• _Short exercise_: Reproduce all records verbatim.

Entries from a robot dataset
____________________

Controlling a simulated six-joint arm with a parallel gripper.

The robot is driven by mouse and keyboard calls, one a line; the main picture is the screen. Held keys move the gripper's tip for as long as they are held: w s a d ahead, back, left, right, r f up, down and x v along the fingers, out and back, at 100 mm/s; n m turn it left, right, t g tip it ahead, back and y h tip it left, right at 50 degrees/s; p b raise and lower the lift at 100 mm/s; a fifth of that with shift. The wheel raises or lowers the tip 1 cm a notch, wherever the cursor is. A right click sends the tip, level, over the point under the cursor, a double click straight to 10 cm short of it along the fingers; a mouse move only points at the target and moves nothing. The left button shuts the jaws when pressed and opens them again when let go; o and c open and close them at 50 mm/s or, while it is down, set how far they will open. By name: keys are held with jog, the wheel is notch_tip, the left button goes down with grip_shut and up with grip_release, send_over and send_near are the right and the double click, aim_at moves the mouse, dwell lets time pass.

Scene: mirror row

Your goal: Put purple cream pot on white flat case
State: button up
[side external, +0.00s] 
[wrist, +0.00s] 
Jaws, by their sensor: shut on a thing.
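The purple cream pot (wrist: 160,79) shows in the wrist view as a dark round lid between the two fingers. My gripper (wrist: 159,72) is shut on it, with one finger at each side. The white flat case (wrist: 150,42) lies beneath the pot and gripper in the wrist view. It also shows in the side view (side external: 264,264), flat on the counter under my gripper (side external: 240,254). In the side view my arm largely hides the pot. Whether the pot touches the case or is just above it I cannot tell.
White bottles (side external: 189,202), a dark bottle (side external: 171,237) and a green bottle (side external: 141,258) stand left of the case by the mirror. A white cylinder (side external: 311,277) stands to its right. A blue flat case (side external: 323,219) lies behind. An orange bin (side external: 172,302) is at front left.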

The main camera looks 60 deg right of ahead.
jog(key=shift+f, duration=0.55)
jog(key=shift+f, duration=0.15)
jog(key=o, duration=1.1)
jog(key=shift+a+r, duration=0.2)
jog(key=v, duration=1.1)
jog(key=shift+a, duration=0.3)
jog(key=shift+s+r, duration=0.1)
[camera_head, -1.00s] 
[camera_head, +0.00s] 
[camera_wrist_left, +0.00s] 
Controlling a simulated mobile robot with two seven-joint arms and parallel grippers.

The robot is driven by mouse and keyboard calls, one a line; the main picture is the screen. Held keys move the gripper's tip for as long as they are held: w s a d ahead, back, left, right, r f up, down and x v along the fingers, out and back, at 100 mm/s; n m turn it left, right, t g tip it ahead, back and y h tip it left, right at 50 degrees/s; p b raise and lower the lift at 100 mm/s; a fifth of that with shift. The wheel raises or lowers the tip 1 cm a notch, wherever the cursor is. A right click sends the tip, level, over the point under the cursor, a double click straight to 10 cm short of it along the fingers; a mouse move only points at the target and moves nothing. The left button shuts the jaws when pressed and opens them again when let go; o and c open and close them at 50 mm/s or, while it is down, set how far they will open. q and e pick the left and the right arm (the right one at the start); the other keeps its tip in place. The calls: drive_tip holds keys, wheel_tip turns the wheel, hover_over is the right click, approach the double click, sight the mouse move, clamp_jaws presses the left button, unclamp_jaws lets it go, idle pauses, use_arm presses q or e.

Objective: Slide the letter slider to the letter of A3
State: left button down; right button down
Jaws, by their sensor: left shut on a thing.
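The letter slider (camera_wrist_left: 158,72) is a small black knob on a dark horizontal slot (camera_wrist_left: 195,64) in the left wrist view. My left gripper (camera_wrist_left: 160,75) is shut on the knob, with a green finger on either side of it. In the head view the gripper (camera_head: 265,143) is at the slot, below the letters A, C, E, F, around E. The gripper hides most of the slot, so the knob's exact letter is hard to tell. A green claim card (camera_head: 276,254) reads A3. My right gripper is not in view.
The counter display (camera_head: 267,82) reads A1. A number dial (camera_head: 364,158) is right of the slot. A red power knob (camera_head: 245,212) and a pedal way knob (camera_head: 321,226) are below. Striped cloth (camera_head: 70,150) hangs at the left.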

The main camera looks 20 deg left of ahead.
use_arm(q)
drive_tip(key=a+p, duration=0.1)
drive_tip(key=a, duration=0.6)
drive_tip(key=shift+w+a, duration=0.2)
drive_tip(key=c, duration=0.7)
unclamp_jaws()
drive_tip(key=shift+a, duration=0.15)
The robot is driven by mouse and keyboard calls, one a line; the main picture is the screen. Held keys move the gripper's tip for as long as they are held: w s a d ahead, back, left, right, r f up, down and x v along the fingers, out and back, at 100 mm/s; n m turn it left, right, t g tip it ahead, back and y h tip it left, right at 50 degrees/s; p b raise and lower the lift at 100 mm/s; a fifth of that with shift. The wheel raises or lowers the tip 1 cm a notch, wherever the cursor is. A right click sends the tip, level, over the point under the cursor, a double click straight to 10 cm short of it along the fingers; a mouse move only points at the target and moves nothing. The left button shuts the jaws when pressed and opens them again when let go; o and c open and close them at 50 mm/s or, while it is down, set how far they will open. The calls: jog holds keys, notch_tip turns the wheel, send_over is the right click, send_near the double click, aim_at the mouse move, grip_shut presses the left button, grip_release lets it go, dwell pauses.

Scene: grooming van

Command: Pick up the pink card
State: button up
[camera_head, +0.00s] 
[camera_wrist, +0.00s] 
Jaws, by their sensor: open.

____________________

• _Correct response_:
Controlling a simulated six-joint arm with a parallel gripper.

The robot is driven by mouse and keyboard calls, one a line; the main picture is the screen. Held keys move the gripper's tip for as long as they are held: w s a d ahead, back, left, right, r f up, down and x v along the fingers, out and back, at 100 mm/s; n m turn it left, right, t g tip it ahead, back and y h tip it left, right at 50 degrees/s; p b raise and lower the lift at 100 mm/s; a fifth of that with shift. The wheel raises or lowers the tip 1 cm a notch, wherever the cursor is. A right click sends the tip, level, over the point under the cursor, a double click straight to 10 cm short of it along the fingers; a mouse move only points at the target and moves nothing. The left button shuts the jaws when pressed and opens them again when let go; o and c open and close them at 50 mm/s or, while it is down, set how far they will open. By name: keys are held with jog, the wheel is notch_tip, the left button goes down with grip_shut and up with grip_release, send_over and send_near are the right and the double click, aim_at moves the mouse, dwell lets time pass.

Scene: mirror row

Your goal: Put purple cream pot on white flat case
State: button up
[side external, +0.00s] 
[wrist, +0.00s] 
Jaws, by their sensor: shut on a thing.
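The purple cream pot (wrist: 160,79) shows in the wrist view as a dark round lid between the two fingers. My gripper (wrist: 159,72) is shut on it, with one finger at each side. The white flat case (wrist: 150,42) lies beneath the pot and gripper in the wrist view. It also shows in the side view (side external: 264,264), flat on the counter under my gripper (side external: 240,254). In the side view my arm largely hides the pot. Whether the pot touches the case or is just above it I cannot tell.
White bottles (side external: 189,202), a dark bottle (side external: 171,237) and a green bottle (side external: 141,258) stand left of the case by the mirror. A white cylinder (side external: 311,277) stands to its right. A blue flat case (side external: 323,219) lies behind. An orange bin (side external: 172,302) is at front left.

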The main camera looks 60 deg right of ahead.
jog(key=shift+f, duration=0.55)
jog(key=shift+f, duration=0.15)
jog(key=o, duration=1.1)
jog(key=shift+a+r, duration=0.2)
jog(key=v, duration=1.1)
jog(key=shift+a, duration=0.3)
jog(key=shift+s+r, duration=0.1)
[camera_head, -1.00s] 
[camera_head, +0.00s] 
[camera_wrist_left, +0.00s] 
Controlling a simulated mobile robot with two seven-joint arms and parallel grippers.

The robot is driven by mouse and keyboard calls, one a line; the main picture is the screen. Held keys move the gripper's tip for as long as they are held: w s a d ahead, back, left, right, r f up, down and x v along the fingers, out and back, at 100 mm/s; n m turn it left, right, t g tip it ahead, back and y h tip it left, right at 50 degrees/s; p b raise and lower the lift at 100 mm/s; a fifth of that with shift. The wheel raises or lowers the tip 1 cm a notch, wherever the cursor is. A right click sends the tip, level, over the point under the cursor, a double click straight to 10 cm short of it along the fingers; a mouse move only points at the target and moves nothing. The left button shuts the jaws when pressed and opens them again when let go; o and c open and close them at 50 mm/s or, while it is down, set how far they will open. q and e pick the left and the right arm (the right one at the start); the other keeps its tip in place. The calls: drive_tip holds keys, wheel_tip turns the wheel, hover_over is the right click, approach the double click, sight the mouse move, clamp_jaws presses the left button, unclamp_jaws lets it go, idle pauses, use_arm presses q or e.

Objective: Slide the letter slider to the letter of A3
State: left button down; right button down
Jaws, by their sensor: left shut on a thing.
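The letter slider (camera_wrist_left: 158,72) is a small black knob on a dark horizontal slot (camera_wrist_left: 195,64) in the left wrist view. My left gripper (camera_wrist_left: 160,75) is shut on the knob, with a green finger on either side of it. In the head view the gripper (camera_head: 265,143) is at the slot, below the letters A, C, E, F, around E. The gripper hides most of the slot, so the knob's exact letter is hard to tell. A green claim card (camera_head: 276,254) reads A3. My right gripper is not in view.
The counter display (camera_head: 267,82) reads A1. A number dial (camera_head: 364,158) is right of the slot. A red power knob (camera_head: 245,212) and a pedal way knob (camera_head: 321,226) are below. Striped cloth (camera_head: 70,150) hangs at the left.

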The main camera looks 20 deg left of ahead.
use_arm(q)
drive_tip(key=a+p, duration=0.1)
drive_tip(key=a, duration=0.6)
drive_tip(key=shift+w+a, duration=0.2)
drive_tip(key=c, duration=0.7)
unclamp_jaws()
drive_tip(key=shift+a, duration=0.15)
The robot is driven by mouse and keyboard calls, one a line; the main picture is the screen. Held keys move the gripper's tip for as long as they are held: w s a d ahead, back, left, right, r f up, down and x v along the fingers, out and back, at 100 mm/s; n m turn it left, right, t g tip it ahead, back and y h tip it left, right at 50 degrees/s; p b raise and lower the lift at 100 mm/s; a fifth of that with shift. The wheel raises or lowers the tip 1 cm a notch, wherever the cursor is. A right click sends the tip, level, over the point under the cursor, a double click straight to 10 cm short of it along the fingers; a mouse move only points at the target and moves nothing. The left button shuts the jaws when pressed and opens them again when let go; o and c open and close them at 50 mm/s or, while it is down, set how far they will open. The calls: jog holds keys, notch_tip turns the wheel, send_over is the right click, send_near the double click, aim_at the mouse move, grip_shut presses the left button, grip_release lets it go, dwell pauses.

Scene: grooming van

Command: Pick up the pink card
State: button up
[camera_head, +0.00s] 
[camera_wrist, +0.00s] 
Jaws, by their sensor: open.

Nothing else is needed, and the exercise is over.